- DIRECTION: Filter the entries, keeping every line with the word "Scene".

- MATERIAL PROVIDED:
-=-=-
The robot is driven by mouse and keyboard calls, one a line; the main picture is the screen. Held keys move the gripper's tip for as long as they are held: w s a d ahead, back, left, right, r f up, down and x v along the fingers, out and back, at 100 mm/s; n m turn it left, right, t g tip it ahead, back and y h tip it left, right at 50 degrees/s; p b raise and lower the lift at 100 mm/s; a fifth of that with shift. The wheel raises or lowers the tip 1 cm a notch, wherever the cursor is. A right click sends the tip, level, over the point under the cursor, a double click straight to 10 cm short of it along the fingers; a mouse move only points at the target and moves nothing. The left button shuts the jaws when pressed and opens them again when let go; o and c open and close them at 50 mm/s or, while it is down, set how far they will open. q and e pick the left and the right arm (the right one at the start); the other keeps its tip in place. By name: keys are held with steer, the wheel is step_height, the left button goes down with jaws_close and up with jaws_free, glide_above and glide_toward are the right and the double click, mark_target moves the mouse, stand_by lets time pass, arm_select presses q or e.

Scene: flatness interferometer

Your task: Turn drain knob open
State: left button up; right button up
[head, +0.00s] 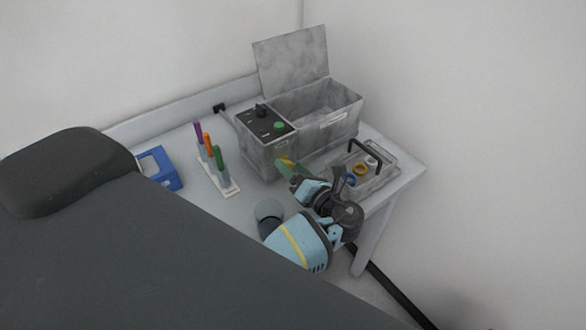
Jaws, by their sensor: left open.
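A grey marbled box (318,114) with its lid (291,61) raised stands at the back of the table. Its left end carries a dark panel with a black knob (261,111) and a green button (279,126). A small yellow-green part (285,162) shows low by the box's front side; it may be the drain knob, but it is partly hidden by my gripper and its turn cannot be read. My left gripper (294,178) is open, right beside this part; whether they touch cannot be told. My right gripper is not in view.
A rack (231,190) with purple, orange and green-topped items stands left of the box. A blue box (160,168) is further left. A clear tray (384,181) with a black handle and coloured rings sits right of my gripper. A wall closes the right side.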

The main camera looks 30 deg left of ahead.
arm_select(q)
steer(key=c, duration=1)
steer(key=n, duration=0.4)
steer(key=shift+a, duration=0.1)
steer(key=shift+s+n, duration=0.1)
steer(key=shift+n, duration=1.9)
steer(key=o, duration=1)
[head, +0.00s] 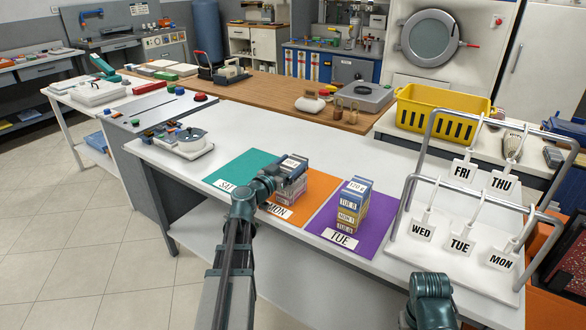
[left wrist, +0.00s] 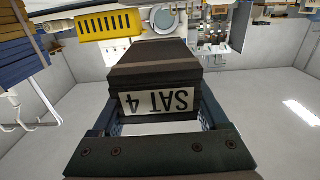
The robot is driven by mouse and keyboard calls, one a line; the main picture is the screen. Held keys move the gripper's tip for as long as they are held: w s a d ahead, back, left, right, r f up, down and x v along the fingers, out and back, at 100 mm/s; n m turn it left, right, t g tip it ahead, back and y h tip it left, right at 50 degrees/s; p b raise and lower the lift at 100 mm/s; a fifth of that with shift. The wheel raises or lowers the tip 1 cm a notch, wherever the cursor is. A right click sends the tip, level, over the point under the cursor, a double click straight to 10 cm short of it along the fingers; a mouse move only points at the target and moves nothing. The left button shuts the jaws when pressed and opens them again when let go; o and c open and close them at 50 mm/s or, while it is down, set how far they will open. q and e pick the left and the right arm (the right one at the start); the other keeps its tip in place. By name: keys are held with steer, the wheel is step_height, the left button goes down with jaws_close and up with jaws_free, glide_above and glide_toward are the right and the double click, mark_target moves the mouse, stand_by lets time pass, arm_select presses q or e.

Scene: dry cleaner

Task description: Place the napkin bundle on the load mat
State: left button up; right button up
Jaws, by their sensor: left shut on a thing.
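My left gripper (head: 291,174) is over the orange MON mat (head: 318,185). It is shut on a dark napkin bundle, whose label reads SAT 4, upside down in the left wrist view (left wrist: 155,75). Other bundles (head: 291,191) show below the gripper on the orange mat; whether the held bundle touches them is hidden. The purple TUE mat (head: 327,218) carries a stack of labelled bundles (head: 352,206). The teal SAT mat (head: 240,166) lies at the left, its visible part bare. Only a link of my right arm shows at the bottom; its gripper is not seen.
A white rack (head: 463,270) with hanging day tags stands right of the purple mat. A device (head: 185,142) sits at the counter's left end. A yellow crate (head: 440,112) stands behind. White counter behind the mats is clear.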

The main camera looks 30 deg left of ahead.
-=-=-
- SOLUTION TO THE PROBLEM:
Scene: flatness interferometer
Scene: dry cleaner

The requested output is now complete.